The Greatest World Dangers

Today we remember an event from 506 years ago. We will give thanks to God for the fire He lit through Martin Luther’s questions to the system. A generation of men burned with godly passion to shine light on the Bible which gives “the light of the knowledge of the glory of God in the face of Jesus Christ (2 Corinthians 4:6).

A precious few who had the Bible in the Middle Ages made good use of it, but most Christians didn’t have their own copies, and the established religion (Roman Catholicism) elevated their interpretations of Scripture to equal authority with Scripture while working to keep copies of Scripture out of people’s eyesight.

But the “word of God is not bound” (2 Timothy 2:9). God’s Word is an imperishable seed that causes new/spiritual birth (1 Peter 1:23). God’s Word is pure, spiritual milk that causes us to grow up in our salvation (1 Peter 2:2).

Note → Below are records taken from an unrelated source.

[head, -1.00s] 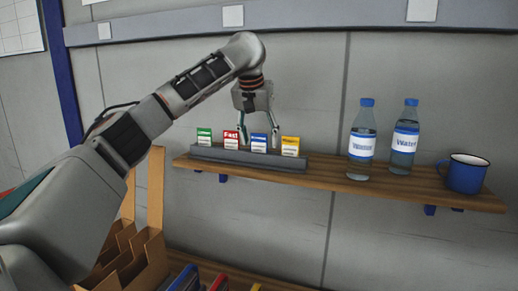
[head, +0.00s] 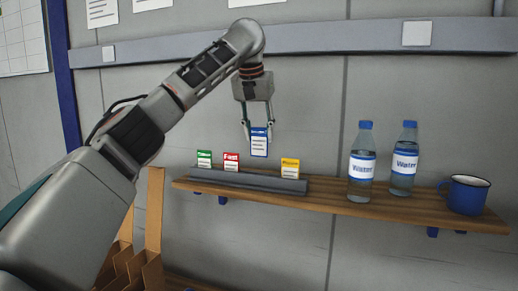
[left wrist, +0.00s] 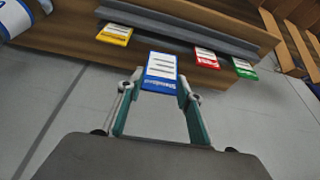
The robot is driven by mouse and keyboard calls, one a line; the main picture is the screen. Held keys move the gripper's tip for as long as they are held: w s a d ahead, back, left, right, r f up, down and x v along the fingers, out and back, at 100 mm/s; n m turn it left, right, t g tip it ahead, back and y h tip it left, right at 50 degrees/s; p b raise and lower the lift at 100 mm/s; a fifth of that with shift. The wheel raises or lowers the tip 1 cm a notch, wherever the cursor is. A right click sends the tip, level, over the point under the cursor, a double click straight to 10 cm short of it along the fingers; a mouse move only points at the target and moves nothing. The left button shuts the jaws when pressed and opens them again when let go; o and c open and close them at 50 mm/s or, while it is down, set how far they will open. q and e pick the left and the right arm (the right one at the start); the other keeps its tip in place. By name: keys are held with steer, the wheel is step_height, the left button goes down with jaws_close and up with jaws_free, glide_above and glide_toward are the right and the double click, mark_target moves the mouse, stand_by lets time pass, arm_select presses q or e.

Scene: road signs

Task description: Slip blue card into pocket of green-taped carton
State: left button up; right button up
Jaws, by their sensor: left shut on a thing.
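The blue card (head: 259,142) is upright in my left gripper (head: 259,124), which is shut on its side edges and holds it above the grey card rack on the shelf. In the left wrist view the blue card (left wrist: 161,72) sits between the fingertips of the left gripper (left wrist: 160,84). An open brown carton with dividers (head: 134,268) stands at the lower left of the head view, partly behind my arm. Part of a divided carton (left wrist: 297,40) also shows at the upper right of the left wrist view. No green tape is visible on either part. My right gripper is out of view.
The grey rack (head: 245,182) on the wooden shelf (head: 325,196) holds a green card (head: 204,159), a red card (head: 231,162) and a yellow card (head: 290,168). Two water bottles (head: 362,166) (head: 404,162) and a blue mug (head: 467,194) stand on the shelf's right part.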

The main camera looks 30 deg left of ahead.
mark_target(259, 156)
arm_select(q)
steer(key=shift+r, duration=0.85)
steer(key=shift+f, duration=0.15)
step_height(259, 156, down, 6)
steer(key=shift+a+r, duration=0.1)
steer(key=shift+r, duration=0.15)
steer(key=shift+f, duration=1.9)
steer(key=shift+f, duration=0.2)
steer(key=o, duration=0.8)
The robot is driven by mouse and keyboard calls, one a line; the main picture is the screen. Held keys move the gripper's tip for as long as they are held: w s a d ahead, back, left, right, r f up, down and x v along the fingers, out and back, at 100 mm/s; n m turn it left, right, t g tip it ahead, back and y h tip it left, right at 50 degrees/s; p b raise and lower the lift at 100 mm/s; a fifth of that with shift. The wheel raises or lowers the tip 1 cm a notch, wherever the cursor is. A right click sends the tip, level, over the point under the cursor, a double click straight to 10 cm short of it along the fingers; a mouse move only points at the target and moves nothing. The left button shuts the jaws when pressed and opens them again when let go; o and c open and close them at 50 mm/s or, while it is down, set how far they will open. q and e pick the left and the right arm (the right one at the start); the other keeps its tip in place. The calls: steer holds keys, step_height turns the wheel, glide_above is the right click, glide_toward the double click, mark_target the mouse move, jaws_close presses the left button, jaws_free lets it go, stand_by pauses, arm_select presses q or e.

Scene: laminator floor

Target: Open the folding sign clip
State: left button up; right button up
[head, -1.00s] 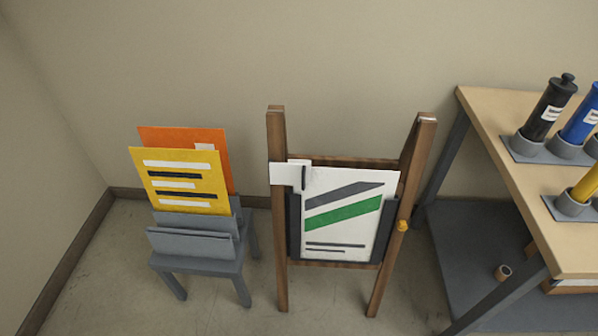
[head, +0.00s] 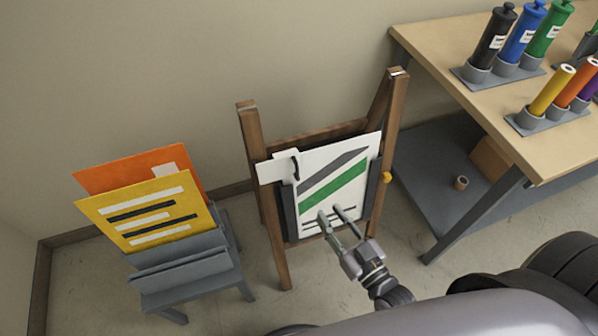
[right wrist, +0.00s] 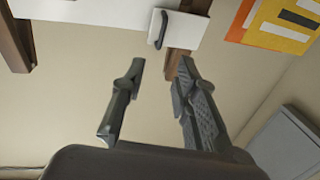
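The folding sign (head: 250,160) is a brown wooden frame holding a white poster (head: 345,165) with grey and green stripes. The clip, a white plate (head: 270,171) with a dark handle (head: 295,168), sits at the poster's upper left. In the right wrist view the clip's white plate (right wrist: 185,30) and dark handle (right wrist: 157,30) show at the top, beyond the fingertips. My right gripper (head: 331,212) is open and empty in front of the poster's lower part, below and right of the clip. Its parted fingers also show in the right wrist view (right wrist: 162,65). My left gripper is out of view.
A grey stand (head: 185,268) with orange (head: 120,172) and yellow (head: 150,215) boards is left of the sign. A wooden-topped table (head: 440,50) with coloured bottles stands at right. A yellow knob (head: 387,177) is on the sign's right leg.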

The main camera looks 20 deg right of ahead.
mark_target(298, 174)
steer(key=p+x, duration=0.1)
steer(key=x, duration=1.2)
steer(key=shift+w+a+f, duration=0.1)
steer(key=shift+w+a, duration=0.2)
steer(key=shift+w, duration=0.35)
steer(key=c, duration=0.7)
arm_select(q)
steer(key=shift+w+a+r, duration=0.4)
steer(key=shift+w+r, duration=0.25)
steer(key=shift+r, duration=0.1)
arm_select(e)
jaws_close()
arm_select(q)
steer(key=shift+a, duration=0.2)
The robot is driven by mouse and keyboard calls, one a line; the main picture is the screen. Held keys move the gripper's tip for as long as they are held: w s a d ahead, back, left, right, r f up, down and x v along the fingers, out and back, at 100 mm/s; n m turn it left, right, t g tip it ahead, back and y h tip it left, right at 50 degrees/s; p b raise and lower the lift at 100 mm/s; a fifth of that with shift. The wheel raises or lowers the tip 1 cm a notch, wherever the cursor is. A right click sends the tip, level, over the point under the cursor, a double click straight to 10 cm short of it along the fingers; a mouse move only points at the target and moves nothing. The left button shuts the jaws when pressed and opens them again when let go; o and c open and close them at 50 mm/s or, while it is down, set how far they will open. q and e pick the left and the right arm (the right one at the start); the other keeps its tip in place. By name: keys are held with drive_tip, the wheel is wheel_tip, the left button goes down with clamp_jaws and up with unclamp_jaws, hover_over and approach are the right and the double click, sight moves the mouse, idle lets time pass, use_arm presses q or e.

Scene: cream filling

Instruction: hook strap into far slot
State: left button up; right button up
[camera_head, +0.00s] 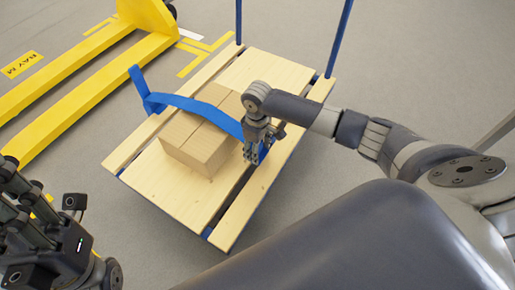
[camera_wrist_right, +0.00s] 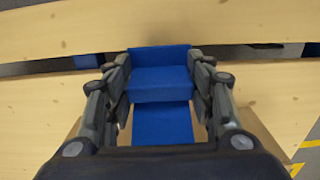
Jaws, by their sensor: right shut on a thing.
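In the right wrist view the strap (camera_wrist_right: 165,83) lies between both fingers (camera_wrist_right: 160,75). One slot (camera_head: 236,193) is the gap between planks near the gripper; the wrist view shows a gap (camera_wrist_right: 255,54) beside the strap end. Whether the strap enters it is hidden. My left gripper (camera_head: 88,240) is at lower left, away from the strap; its jaws are unclear.
The wooden platform (camera_head: 165,190) has blue uprights (camera_head: 339,38) at its far end. A yellow pallet truck (camera_head: 85,65) stands on the left. Bare grey floor (camera_head: 430,70) lies to the right. My right arm crosses the right side.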

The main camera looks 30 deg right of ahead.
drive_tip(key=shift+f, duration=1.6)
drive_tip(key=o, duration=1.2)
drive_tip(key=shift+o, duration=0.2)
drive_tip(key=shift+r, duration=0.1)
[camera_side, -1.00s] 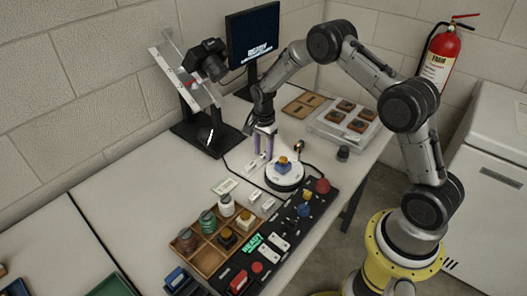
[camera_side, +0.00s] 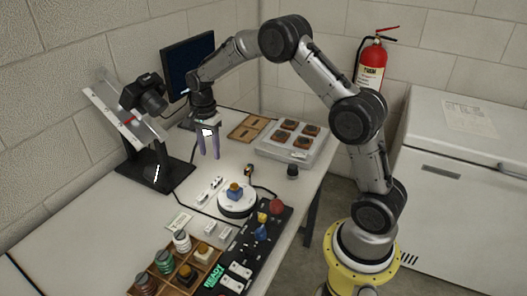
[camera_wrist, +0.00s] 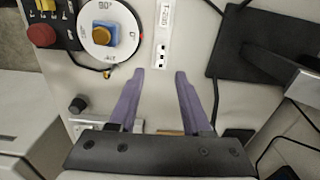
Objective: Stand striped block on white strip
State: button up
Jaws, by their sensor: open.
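My gripper (camera_side: 208,156) is open and empty above the table, behind the white turntable (camera_side: 236,211). In the wrist view its two purple fingers (camera_wrist: 160,74) are apart with nothing between them. A blue block with an orange top (camera_side: 234,192) sits on the turntable; it also shows in the wrist view (camera_wrist: 104,33). I cannot make out stripes on it. A white strip with dark marks (camera_wrist: 163,38) lies flat beside the turntable, beyond my fingertips; it also shows in the side view (camera_side: 209,190). I see no clearly striped block on the strip.
A wooden tray (camera_side: 204,270) holds several jars and blocks. A black control panel (camera_side: 238,262) lies to its right. A camera stand (camera_side: 152,176) and monitor (camera_side: 188,68) are at the back. A clear box (camera_side: 270,152) stands behind right. The front left table is clear.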

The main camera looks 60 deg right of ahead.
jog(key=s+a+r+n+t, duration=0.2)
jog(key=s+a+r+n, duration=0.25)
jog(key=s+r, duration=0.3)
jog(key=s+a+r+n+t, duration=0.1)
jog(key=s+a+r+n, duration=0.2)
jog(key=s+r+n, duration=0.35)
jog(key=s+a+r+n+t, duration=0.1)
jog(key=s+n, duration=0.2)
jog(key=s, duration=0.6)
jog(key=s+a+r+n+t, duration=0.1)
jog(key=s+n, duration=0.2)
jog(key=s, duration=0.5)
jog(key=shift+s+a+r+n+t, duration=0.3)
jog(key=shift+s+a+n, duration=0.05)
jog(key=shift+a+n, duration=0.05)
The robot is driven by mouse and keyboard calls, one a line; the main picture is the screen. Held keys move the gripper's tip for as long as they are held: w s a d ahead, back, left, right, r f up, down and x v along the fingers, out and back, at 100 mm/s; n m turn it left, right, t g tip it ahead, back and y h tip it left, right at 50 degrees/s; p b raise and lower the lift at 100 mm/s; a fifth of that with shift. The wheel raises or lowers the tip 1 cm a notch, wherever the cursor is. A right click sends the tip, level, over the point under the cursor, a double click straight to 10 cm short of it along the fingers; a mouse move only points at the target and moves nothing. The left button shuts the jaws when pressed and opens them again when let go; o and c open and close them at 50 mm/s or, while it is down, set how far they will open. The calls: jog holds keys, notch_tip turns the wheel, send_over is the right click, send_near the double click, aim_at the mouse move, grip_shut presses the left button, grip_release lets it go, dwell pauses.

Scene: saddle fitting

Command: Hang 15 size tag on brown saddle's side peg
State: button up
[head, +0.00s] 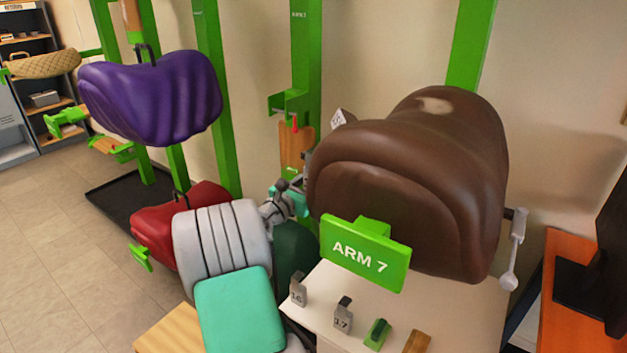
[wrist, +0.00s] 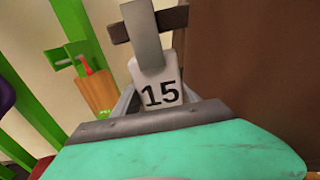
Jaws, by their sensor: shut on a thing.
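The brown saddle (head: 410,185) sits on the stand with the green "ARM 7" sign (head: 365,255); it fills the right of the wrist view (wrist: 250,65). My gripper (wrist: 157,106) is shut on the 15 tag (wrist: 160,88), whose number faces the wrist camera. In the head view a white tag corner (head: 342,118) shows beyond the saddle's upper left edge. A dark brown crossbar (wrist: 175,18) lies behind the tag's grey stem; I cannot tell whether it touches. The saddle hides most of my gripper in the head view.
Tag 16 (head: 298,290) and tag 17 (head: 343,312) stand on the white top (head: 455,310) below, beside a green block (head: 377,334). A grey rod fitting (head: 515,245) hangs at the saddle's right. Purple (head: 150,95) and red (head: 165,222) saddles are at left.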

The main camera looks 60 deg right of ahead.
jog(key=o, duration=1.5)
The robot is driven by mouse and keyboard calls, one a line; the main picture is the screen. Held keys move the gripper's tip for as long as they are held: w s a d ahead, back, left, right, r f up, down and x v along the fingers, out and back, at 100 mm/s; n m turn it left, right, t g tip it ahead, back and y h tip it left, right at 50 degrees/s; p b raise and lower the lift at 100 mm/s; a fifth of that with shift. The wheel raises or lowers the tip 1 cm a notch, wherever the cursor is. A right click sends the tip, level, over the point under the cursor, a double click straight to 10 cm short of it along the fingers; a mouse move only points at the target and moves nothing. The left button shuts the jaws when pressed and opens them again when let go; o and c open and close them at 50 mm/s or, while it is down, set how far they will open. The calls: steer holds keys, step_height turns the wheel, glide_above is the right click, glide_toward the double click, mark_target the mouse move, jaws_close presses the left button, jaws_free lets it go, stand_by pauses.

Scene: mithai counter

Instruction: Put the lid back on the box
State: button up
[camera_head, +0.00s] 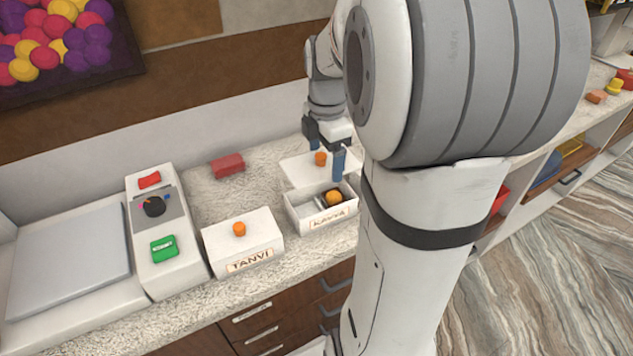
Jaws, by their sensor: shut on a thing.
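An open white box labelled KAVYA (327,222) stands on the counter, with a round orange-yellow sweet (333,197) in its right part; the left part looks empty. A flat white lid (298,171) with an orange knob (320,159) is just behind the box, apart from its opening. My gripper (325,153) has blue fingertips on either side of the knob and is shut on the lid. I cannot tell whether the lid touches the counter. My arm hides the lid's right end and part of the box's right side.
A closed white box labelled TANVI (242,248) with an orange knob stands left of the open box. A white scale (165,220) with red and green buttons is further left. A red block (228,165) lies behind. Counter (205,187) between is clear.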

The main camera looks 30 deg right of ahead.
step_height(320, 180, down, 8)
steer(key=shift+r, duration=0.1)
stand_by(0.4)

My friend Jonathan writes a weekly email to those who serve our church with music, and in his most recent Music Ministry Weekly he shared about his reading of the Scots Confession (1560, with John Knox as the superintendent over John Winram, John Spottiswood, John Willock, John Douglas, and John Row, written in four days). The Five Johns who drafted the Confession said this of Christ’s Gospel:

“[I]t is the one food of our soul and therefore so precious to us that we are determined to suffer the greatest world dangers rather than let our souls be defrauded of it” (Scots Confession, Preface.)

Scripture alone reveals that the bread of God has come down from heaven and gives life to the world (John 6:33). Jesus gave His flesh as true food, His blood as true drink (John 6:55). As we feed on Him by faith alone, we live because of Him (John 6:57).